Conséquence : si un défendeur à une action fondée sur le droit commun présente une demande reconventionnelle en invoquant les dispositions de l’article L. 442-6, la juridiction saisie, si elle n’est pas une juridiction désignée par l’article D. 442-3 , doit, si son incompétence est soulevée :
- soit se déclarer incompétente au profit de la juridiction désignée par ce texte et surseoir à statuer dans l’attente que cette juridiction spécialisée ait statué sur la demande,
- soit renvoyer l’affaire pour le tout devant cette juridiction spécialisée.
En aucun cas la sanction ne peut être une irrecevabilité pour défaut de pouvoir.
Exemples
Le JEX n’est pas compétent pour se prononcer sur la demande de dommages-intérêts non pas parce qu’une autre juridiction est exclusivement compétente, mais bien parce que l’examen de cette demande reconventionnelle excède le périmètre de ses attributions telle que la loi les fixe.
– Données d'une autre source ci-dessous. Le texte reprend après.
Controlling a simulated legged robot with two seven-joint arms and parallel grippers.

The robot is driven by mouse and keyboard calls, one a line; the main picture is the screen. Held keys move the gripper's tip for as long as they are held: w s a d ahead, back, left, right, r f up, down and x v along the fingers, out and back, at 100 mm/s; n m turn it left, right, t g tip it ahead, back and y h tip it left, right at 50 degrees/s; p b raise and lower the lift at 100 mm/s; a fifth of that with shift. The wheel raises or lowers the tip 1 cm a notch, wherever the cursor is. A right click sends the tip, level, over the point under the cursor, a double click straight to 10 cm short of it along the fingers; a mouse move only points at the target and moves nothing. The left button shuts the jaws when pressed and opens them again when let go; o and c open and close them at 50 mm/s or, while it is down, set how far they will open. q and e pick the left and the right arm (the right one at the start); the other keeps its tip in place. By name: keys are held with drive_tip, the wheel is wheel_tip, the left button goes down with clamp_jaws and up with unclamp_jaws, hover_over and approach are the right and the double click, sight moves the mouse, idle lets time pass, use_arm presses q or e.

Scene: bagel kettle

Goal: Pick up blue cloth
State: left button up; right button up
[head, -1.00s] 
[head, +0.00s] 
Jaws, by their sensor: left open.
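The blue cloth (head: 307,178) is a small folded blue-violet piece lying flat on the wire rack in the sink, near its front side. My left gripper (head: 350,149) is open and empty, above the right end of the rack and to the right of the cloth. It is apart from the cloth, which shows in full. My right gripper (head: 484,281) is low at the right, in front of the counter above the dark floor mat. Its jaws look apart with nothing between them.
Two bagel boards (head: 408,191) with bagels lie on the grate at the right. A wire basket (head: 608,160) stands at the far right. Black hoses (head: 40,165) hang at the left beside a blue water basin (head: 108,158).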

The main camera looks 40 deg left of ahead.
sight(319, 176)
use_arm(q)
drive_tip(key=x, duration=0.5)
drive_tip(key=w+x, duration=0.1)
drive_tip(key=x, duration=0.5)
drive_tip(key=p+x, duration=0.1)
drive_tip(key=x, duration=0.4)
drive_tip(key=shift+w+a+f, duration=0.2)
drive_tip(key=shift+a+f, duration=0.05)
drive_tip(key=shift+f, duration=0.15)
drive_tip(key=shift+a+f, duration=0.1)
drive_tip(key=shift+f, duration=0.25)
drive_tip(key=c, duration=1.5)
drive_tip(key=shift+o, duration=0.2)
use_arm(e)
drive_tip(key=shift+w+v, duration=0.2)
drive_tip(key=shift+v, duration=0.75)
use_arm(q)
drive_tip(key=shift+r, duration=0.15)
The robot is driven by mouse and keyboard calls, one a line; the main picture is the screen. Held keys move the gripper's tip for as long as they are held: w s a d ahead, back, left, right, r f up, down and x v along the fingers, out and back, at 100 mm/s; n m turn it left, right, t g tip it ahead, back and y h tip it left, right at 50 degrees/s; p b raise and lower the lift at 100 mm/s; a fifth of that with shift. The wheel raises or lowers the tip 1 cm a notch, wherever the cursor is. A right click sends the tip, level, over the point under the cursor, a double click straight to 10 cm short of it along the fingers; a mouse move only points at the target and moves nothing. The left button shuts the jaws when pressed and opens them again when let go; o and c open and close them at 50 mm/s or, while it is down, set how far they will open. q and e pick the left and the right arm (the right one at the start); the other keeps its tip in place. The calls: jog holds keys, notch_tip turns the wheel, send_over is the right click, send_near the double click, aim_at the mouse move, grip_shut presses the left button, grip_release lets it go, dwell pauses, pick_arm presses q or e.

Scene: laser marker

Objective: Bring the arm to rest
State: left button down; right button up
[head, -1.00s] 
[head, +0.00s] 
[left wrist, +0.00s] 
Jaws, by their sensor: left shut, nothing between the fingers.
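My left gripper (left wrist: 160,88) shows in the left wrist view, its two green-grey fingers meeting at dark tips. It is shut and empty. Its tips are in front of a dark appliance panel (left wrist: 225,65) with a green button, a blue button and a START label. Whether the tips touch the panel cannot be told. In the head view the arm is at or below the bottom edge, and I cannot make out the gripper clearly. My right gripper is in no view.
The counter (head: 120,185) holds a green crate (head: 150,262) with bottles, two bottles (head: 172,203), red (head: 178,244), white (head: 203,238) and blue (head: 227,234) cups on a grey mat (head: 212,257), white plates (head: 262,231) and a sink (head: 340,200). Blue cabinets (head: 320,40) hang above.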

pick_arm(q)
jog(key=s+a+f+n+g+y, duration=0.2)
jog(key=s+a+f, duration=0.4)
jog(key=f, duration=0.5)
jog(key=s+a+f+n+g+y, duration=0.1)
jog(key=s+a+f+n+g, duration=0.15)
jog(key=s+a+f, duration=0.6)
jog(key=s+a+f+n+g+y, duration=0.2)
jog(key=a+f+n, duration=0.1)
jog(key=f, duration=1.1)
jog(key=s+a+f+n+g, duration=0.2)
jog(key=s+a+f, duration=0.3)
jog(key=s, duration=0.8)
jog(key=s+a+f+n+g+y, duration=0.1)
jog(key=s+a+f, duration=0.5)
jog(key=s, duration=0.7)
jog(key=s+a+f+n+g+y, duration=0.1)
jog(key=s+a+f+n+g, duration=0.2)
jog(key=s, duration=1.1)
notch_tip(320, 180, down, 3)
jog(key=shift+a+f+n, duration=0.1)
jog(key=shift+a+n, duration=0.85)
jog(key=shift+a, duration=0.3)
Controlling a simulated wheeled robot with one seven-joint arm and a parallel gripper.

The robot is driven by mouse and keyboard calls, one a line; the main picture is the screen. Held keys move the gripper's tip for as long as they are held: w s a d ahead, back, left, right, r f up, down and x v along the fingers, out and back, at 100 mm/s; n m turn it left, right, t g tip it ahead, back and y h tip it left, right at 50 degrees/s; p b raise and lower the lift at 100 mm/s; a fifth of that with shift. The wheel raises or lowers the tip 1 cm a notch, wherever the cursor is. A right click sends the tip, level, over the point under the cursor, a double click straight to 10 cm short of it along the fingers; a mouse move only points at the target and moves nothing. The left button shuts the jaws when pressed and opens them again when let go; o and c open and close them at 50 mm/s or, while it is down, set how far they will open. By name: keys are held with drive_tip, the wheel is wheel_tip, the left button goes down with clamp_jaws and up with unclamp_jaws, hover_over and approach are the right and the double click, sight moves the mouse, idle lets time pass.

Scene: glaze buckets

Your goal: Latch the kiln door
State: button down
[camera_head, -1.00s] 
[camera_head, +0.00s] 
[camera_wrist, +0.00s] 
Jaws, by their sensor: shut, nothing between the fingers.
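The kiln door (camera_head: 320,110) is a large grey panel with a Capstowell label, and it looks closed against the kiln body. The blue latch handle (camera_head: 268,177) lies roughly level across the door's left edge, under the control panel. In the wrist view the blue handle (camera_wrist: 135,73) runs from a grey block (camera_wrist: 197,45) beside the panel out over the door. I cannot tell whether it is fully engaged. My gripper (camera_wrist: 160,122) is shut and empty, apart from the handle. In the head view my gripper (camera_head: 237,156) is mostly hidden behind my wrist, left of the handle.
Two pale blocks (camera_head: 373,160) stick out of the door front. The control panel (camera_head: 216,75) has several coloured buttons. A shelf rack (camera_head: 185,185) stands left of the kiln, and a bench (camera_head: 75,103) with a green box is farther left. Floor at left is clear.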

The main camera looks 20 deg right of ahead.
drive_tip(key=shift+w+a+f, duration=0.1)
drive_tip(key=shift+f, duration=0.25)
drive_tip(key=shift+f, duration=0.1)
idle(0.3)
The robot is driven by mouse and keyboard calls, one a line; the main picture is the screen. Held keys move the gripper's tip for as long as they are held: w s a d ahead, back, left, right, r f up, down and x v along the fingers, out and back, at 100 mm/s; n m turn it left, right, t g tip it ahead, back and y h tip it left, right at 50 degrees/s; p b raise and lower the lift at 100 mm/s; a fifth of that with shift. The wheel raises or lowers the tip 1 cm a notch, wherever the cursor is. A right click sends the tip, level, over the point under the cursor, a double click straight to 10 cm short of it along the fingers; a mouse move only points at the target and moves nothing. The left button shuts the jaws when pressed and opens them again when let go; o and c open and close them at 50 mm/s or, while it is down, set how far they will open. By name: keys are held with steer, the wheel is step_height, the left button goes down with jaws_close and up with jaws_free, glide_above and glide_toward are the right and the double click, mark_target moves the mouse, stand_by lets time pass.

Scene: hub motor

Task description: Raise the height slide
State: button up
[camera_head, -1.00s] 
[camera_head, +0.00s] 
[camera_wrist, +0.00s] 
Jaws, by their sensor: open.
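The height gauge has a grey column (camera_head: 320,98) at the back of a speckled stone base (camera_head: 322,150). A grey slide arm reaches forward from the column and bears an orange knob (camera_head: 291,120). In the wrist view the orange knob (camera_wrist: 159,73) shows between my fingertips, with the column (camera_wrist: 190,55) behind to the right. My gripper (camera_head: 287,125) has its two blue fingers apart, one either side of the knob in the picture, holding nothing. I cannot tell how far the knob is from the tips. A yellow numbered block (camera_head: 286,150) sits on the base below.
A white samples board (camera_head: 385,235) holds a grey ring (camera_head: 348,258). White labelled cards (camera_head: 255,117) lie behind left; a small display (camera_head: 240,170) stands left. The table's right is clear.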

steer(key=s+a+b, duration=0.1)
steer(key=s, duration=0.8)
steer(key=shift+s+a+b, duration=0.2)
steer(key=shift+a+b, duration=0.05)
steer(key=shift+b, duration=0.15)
Aussi, le défaut de pouvoir résulte de la seule lecture des textes applicables au JEX sans qu’il ne soit besoin d’effectuer une comparaison avec ceux fixant la compétence d’une autre juridiction.
Mon avis personnel : à bas le défaut de pouvoir
S’agissant de l’office du juge, la distinction entre compétence et pouvoir est totalement fumeuse et sujette à des interprétations contradictoires. La réalité est que le Juge choisira la sanction procédurale applicable qui lui sera la plus adaptée selon sa vision du dossier. Le juge aura naturellement tendance à qualifier une exception d’incompétence de fin de non-recevoir puisque cela lui procure deux avantages considérables : il n’a pas à dire quelle juridiction serait fondée à trancher la demande (ce qui serait de nature à ouvrir la voie à une contestation de son raisonnement) et il n’a pas à gérer le transfert du dossier de son service vers le service qu’il aura désigné. En résumé, le défaut de pouvoir permet au juge de prendre une décision rendant irrecevable la demande en limitant au maximum sa motivation.
Il convient selon moi de fusionner ces deux régimes au profit de la seule exception d’incompétence afin d’assurer une lisibilité de notre droit et sa cohérence.